• [Data block]
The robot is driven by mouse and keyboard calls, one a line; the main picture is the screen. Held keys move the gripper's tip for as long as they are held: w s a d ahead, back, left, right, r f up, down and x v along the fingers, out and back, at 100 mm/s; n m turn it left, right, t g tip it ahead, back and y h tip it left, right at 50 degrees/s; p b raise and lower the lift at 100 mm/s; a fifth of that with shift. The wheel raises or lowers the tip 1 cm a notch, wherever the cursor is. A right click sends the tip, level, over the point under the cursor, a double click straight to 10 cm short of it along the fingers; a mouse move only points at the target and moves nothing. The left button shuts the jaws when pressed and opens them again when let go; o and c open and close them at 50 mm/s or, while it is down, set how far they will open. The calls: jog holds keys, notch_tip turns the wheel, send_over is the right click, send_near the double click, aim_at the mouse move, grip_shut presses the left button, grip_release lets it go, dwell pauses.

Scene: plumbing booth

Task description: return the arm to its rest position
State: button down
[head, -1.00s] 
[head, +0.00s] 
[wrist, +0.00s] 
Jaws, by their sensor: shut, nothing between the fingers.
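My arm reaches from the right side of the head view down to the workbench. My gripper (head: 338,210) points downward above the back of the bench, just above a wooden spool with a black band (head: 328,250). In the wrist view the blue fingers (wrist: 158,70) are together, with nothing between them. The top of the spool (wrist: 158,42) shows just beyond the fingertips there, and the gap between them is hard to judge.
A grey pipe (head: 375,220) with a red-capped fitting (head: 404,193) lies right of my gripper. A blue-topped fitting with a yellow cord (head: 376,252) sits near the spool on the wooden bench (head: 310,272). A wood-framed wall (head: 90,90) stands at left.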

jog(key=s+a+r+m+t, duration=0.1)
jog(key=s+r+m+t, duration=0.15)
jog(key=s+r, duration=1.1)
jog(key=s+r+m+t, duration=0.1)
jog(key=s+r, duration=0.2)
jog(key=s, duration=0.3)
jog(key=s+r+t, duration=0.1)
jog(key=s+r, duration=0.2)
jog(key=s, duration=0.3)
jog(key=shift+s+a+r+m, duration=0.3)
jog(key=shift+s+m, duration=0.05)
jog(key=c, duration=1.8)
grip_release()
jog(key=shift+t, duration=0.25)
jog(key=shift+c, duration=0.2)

• [Do this] Give back the data above exactly as it appears.

• [The completed task]
The robot is driven by mouse and keyboard calls, one a line; the main picture is the screen. Held keys move the gripper's tip for as long as they are held: w s a d ahead, back, left, right, r f up, down and x v along the fingers, out and back, at 100 mm/s; n m turn it left, right, t g tip it ahead, back and y h tip it left, right at 50 degrees/s; p b raise and lower the lift at 100 mm/s; a fifth of that with shift. The wheel raises or lowers the tip 1 cm a notch, wherever the cursor is. A right click sends the tip, level, over the point under the cursor, a double click straight to 10 cm short of it along the fingers; a mouse move only points at the target and moves nothing. The left button shuts the jaws when pressed and opens them again when let go; o and c open and close them at 50 mm/s or, while it is down, set how far they will open. The calls: jog holds keys, notch_tip turns the wheel, send_over is the right click, send_near the double click, aim_at the mouse move, grip_shut presses the left button, grip_release lets it go, dwell pauses.

Scene: plumbing booth

Task description: return the arm to its rest position
State: button down
[head, -1.00s] 
[head, +0.00s] 
[wrist, +0.00s] 
Jaws, by their sensor: shut, nothing between the fingers.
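My arm reaches from the right side of the head view down to the workbench. My gripper (head: 338,210) points downward above the back of the bench, just above a wooden spool with a black band (head: 328,250). In the wrist view the blue fingers (wrist: 158,70) are together, with nothing between them. The top of the spool (wrist: 158,42) shows just beyond the fingertips there, and the gap between them is hard to judge.
A grey pipe (head: 375,220) with a red-capped fitting (head: 404,193) lies right of my gripper. A blue-topped fitting with a yellow cord (head: 376,252) sits near the spool on the wooden bench (head: 310,272). A wood-framed wall (head: 90,90) stands at left.

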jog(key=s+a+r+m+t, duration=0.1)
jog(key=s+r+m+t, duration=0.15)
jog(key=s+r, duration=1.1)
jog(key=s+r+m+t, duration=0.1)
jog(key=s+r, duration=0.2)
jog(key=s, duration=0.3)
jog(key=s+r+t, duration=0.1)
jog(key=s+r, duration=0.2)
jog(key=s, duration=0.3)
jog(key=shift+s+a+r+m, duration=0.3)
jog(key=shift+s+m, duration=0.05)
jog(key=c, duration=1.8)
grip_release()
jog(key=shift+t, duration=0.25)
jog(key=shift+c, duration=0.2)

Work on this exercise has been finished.